Friday, July 25, 2008

Apology to the world




Yesterday on PokerStars there was one player who kept slowing down the game, apparently because of a recurring connection problem. (How I detest players who set up wireless networks in their homes in such a way that they are perpetually on the edge of disconnection. Hey, morons--this is why they invented WIRES, you know!) It reminded me of my first few months playing online.

This must have been about seven years ago. I was using Party Poker exclusively. At that time there were no online poker sites with software for Macs, which is what I had. My computer was already several years old and way underpowered. In order to run Party Poker, I had to install a Windows emulation program. If any of you lived through that experience in those days, you know that that software (can't recall the title--manufacturer was Orange Micro or something like that) was a huge drain on system resources and slowed the machine down to a crawl. To make matters worse, I was still on a dial-up connection, which was being shared between my two computers, often with my wife online doing something at the same time I was trying to play.

I had no clue what I was imposing on all of the other players at the table. I was aware that I frequently timed out of a hand, but I didn't understand why. I also noticed that every session a couple of other players would ask me something in chat, like "Why so slow?" But I didn't really grasp that I was being a drag on the game. Yeah, it seems perfectly obvious in retrospect, but all of this was completely new to me at the time, and I had no frame of reference as to what was normal. This setup was all I had, all I had known, and I didn't understand what I was imposing on other people. Because my refresh rate was so abysmally slow, it looked (falsely) to me as if everybody in the game was moving as slowly as I was, so I never really thought that I was causing a problem.

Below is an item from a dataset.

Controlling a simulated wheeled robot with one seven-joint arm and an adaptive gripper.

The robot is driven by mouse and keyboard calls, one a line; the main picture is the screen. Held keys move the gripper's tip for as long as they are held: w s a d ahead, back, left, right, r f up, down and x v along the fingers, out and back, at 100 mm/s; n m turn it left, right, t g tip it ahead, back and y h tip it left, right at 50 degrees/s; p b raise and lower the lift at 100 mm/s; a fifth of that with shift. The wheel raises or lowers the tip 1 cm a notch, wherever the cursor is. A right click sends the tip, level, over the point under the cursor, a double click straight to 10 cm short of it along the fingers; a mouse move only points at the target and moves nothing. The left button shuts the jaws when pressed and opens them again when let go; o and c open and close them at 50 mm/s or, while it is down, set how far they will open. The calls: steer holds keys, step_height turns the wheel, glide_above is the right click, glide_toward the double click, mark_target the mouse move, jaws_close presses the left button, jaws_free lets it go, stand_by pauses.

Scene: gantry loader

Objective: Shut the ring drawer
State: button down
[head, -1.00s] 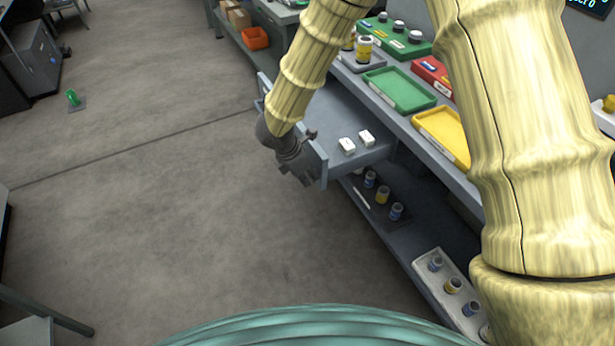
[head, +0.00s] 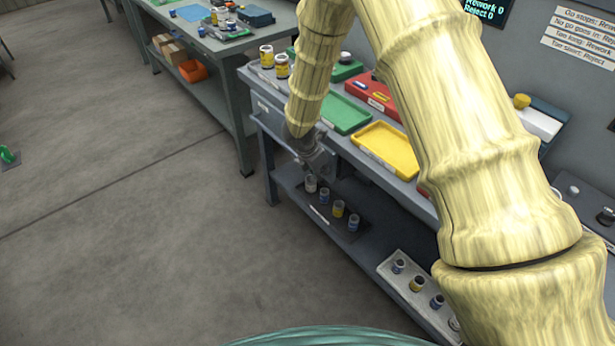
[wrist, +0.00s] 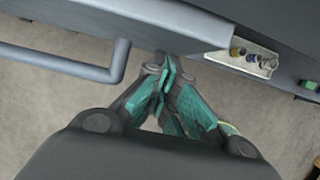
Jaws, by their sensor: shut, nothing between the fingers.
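The ring drawer (head: 268,108) is under the top of the grey bench, its front close to the bench face. No drawer interior or white blocks show; my arm hides part of the front, so I cannot tell if it is fully flush. In the wrist view a grey bar handle (wrist: 60,64) runs left of my fingers in front of a grey panel. My gripper (head: 318,165) is at the right part of the drawer front, low. In the wrist view its teal-padded fingers (wrist: 168,85) are together and empty, beside the handle's bent end.
Green (head: 347,113) and yellow (head: 386,149) trays lie on the bench top. Bottles stand on a dark mat (head: 350,235) on the lower shelf, near my gripper. A pale rack (head: 425,300) of bottles is further right. The floor in front is clear.

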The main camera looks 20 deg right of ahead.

So now that I get it, now that I know better, I'd like to take this opportunity to apologize to all of the people whose time I wasted with a bad connection, a bad computer, and bad software. I hope that the fact that I lost and reloaded, lost and reloaded, lost and reloaded, was adequate compensation for all the delays. (I think I must have pumped about $2000 into Party, $100 at a time. I never kept records back in those days. Like the blind squirrel finding a nut, I once somehow stumbled into an actual tournament win for about $4000, cashed out about $2000, then bled off the rest slowly at the tables, so I guess in the long run I essentially broke even--which is nothing short of miraculous, given how utterly clueless I was.)